Take, for example, the Australian Quarantine and Inspection Service, which records 42 cases of consignments of animals with unacceptable death rates for the six years to October 2011.
In some cases hundreds of animals died - 703 sheep in a consignment from Portland to Qatar, Kuwait and Bahrain in June 2011; 1407 sheep going from Fremantle to Bahrain, Kuwait and the UAE in August 2010; 903 sheep going from Portland to Bahrain, Kuwait and the UAE in June 2010; 295 cattle going from Fremantle to Egypt in February 2010; and 756 sheep going from Fremantle to Bahrain, Kuwait and the UAE.
Or go to the Australian Maritime Safety Authority, where you can find reports going back for years. For example, on January 27, 1999, 829 cattle suffocated to death on the MV Temburong. The ship was taking a consignment of 1100 cattle on the relatively short trip from Darwin to Irian Jaya, when both its primary and secondary power supplies failed, leaving no way to operate the ventilation systems for the livestock.
Suffocating in the tropical heat in a stall on a ship north of Australia would not have been a pleasant way to go.
With this track record, we have to ask: when are we going to stop this abhorrent trade? And how long does it take to recognise it is impossible to regulate it properly?
Last week Agriculture Minister Joe Ludwig argued on Four Corners that regulations he introduced in October last year and that he claimed on September 1 this year applied to 99 per cent of Australia's livestock export trade, would prevent the ill-treatment of exported animals. The statistics suggest that in the past year the death rate on board ships has dropped.
But the statistics do not record what happens to the animals when they arrive at their destination.
That is left to Animals Australia and Four Corners. Last Monday they showed video of sheep, rejected by Bahrain and sent on to Pakistan, being stabbed, clubbed and slung in ditches to be buried alive. Clearly the Pakistani authorities paid no heed to Australian government regulations.

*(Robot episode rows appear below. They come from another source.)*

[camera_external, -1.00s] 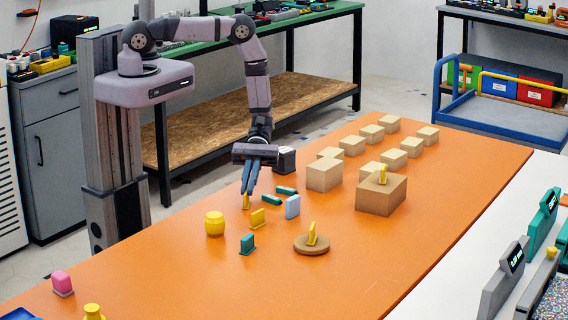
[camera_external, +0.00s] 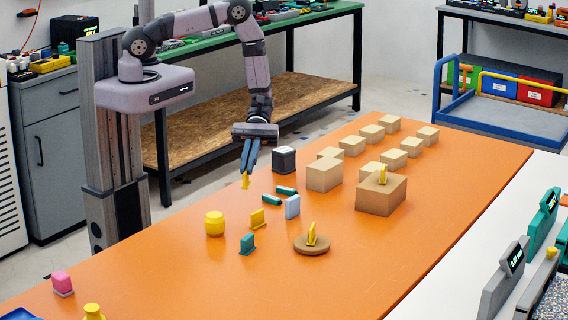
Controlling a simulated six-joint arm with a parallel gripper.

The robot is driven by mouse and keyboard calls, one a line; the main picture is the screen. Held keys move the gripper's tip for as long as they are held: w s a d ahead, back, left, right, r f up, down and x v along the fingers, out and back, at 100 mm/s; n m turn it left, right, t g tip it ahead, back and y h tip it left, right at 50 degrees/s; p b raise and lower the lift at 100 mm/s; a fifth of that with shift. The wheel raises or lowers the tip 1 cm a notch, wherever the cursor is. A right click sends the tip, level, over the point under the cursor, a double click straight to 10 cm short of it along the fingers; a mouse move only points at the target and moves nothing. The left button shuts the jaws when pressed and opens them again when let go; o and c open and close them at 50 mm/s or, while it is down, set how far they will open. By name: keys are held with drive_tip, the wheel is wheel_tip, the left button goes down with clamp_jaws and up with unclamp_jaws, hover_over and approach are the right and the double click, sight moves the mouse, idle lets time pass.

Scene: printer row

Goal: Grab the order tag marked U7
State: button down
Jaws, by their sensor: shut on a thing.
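My gripper (camera_external: 247,174) is shut on a yellow tag (camera_external: 245,182) and holds it above the orange table, near its left edge. The mark on this tag is too small to read. Other yellow tags stand on the table (camera_external: 257,218), on a round cork-coloured disc (camera_external: 311,234) and on a brown box (camera_external: 382,174). A teal tag (camera_external: 247,244), a light blue tag (camera_external: 292,207) and a pink tag (camera_external: 62,283) also stand on the table. No marks on them can be read.
Two teal pieces (camera_external: 271,200) lie beside the light blue tag. A yellow barrel (camera_external: 215,223) stands left of centre, and a dark box (camera_external: 284,159) stands behind my gripper. Several cardboard boxes (camera_external: 324,175) fill the far part. The front right of the orange table (camera_external: 380,275) is clear.

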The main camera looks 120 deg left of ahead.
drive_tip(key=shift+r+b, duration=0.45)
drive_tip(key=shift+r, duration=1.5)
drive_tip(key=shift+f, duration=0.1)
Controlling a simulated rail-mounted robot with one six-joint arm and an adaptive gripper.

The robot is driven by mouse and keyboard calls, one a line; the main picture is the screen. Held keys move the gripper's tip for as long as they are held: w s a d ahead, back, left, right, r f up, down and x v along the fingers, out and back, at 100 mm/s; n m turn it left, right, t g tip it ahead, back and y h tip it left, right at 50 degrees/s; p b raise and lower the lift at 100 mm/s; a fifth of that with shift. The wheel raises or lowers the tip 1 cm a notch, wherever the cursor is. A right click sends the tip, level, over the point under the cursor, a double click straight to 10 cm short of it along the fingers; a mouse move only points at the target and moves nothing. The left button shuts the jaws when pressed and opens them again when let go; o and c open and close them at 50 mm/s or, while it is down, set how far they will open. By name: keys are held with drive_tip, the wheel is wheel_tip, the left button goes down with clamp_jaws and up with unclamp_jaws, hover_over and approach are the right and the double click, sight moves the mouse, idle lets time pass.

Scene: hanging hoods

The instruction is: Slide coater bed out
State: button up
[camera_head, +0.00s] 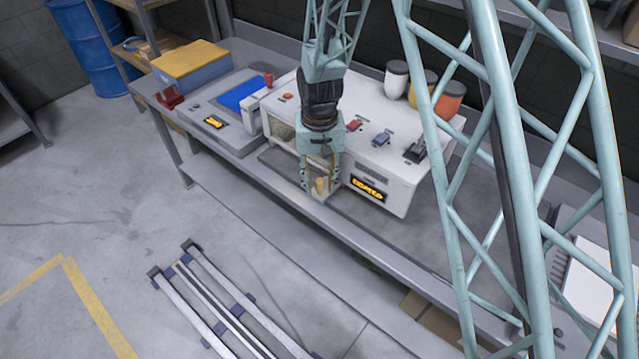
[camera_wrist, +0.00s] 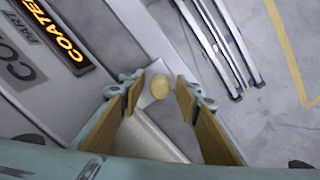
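The coater is a white machine (camera_head: 395,150) on the bench, with a lit "COATER" sign (camera_head: 369,188) on its front; the sign also shows in the wrist view (camera_wrist: 57,35). A round tan knob (camera_head: 320,186) sits at the front end of a pale bed piece, near the bench's front edge. In the wrist view the knob (camera_wrist: 160,87) lies between the fingertips. My gripper (camera_head: 319,181) points down at the knob, its tan-padded fingers (camera_wrist: 158,96) open with a gap on each side. Most of the bed (camera_wrist: 150,138) is hidden by my gripper.
A grey unit with a blue panel (camera_head: 240,94) and a yellow-topped box (camera_head: 187,62) stand left on the bench. Several jars (camera_head: 448,98) stand on the coater. Metal rails (camera_head: 225,310) lie on the floor in front. The floor before the bench (camera_head: 120,200) is mostly clear.

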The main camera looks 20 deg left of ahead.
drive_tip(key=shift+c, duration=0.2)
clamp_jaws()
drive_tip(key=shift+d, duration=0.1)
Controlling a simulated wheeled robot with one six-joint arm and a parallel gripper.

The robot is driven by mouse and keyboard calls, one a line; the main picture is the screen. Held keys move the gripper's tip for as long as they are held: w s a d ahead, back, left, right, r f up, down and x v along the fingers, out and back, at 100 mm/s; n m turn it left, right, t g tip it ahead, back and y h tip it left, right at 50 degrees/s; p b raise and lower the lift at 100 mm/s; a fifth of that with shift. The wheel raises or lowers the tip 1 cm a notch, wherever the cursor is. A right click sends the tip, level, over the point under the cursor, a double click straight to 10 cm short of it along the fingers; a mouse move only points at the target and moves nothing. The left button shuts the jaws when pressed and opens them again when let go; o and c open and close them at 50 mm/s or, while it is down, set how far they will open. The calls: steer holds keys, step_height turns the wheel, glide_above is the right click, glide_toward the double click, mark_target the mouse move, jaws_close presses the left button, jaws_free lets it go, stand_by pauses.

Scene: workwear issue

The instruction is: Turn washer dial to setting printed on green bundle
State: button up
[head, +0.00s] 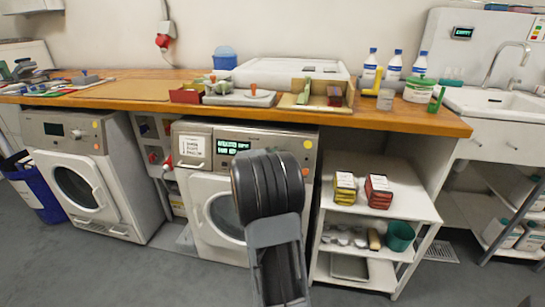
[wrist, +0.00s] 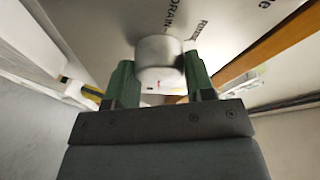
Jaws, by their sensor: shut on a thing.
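My gripper (wrist: 160,80) has its two green fingers on either side of a pale silver round dial (wrist: 158,50) and is shut on it. A small red mark shows near the dial's lower edge. The panel (wrist: 100,25) behind carries printed words, one reading "DRAIN". In the head view my arm hides the gripper and the dial in front of the right washer (head: 199,185). That washer has a lit display (head: 232,146) with small green text that I cannot read surely. I cannot make out a green bundle for certain.
A second washer (head: 75,190) stands at left. A white shelf unit (head: 410,205) at right holds a yellow bundle (head: 344,188) and a red bundle (head: 378,191). The wooden counter (head: 130,88) above carries bottles, boxes and tools. The floor in front is mostly clear.

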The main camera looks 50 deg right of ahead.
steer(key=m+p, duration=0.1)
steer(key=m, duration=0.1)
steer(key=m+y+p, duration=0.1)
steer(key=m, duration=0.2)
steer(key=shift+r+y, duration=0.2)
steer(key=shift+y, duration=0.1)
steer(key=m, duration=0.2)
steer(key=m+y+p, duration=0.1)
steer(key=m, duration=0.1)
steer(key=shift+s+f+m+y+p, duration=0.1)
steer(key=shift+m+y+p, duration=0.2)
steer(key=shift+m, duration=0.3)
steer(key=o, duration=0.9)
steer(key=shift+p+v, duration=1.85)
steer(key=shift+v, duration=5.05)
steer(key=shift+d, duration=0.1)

Asked by Kerry O'Brien on Four Corners if this could not happen again - say, with the a consignment of breeder cattle that is now on its way to Pakistan - the minister responded that breeder cattle were expensive animals and were likely to end up within local herds and be well looked after.
This answer sounds convincing, but we have a recent example of breeder stock being treated terribly. On September 6 the Agriculture Department was informed that Australian cattle sent to a farm in Qatar were not provided with adequate food, water or shelter. Vet technician Deb Clarke told the ABC she saw animals that hadn't been fed. ''No one had checked the airconditioning in the calf unit - and it was over 50 degrees heat - and there were dead and dying animals everywhere, and I was just absolutely heartbroken.
''Animals were too weak to even stand, they were lying in hot sand. They were frying, literally cooking, and at temperatures of 50-plus degrees they were frying from the inside out. It was shocking.''
Of course the response is that this is an ''exceptional'' case. But how many dozens of exceptional cases do we require?
Last year the government bowed to the campaign waged by the Coalition to preserve this industry. So, what is it worth in economic and political terms?
At the height of the cattle export crisis in June last year the Australian Bureau of Agricultural and Resource Economics and Sciences concluded that the economy-wide impact of suspending the live trade to Indonesia was likely to be negligible, but the regional impact in northern Australia would be more significant.
According to the ABS, live cattle exports were worth $203 million in the first six months of this year and $464 million for the whole of the previous year. The live sheep trade was worth $169 million in the first six months of this year and $325 million in the previous year.
Phasing in the replacement of this trade with domestic processing would reduce the loss of income from abolition of the live trade. There is no question that there would be a cost in doing this. But it is a price that must be paid.
The industry and the authorities have had more than enough opportunity to demonstrate that the live animal trade can be conducted in a humane way. They have failed.
Rather than be spooked by the Coalition's campaign, the government should grasp the opportunity. There is only one seat Labor might lose as a result - the Northern Territory - and even that is debatable. A study by economic consultancy ACIL Tasman, commissioned by the World Society for the Protection of Animals, claims that profits for some northern cattle producers could double if large-scale processing plants were established in northern Australia.
There are many marginal seats to be held, or won, by taking a principled stand. People who are concerned with animals' rights are not just trendy lefties. In every electorate there are voters who see animal welfare as a priority issue.
It's time the government set out a clear timetable for the phasing out of this industry. Not only is it the right thing to do, there are votes to be won.
■ Paul Malone has joined the recently formed lobby group, Corangamite Against Live Animal Exports.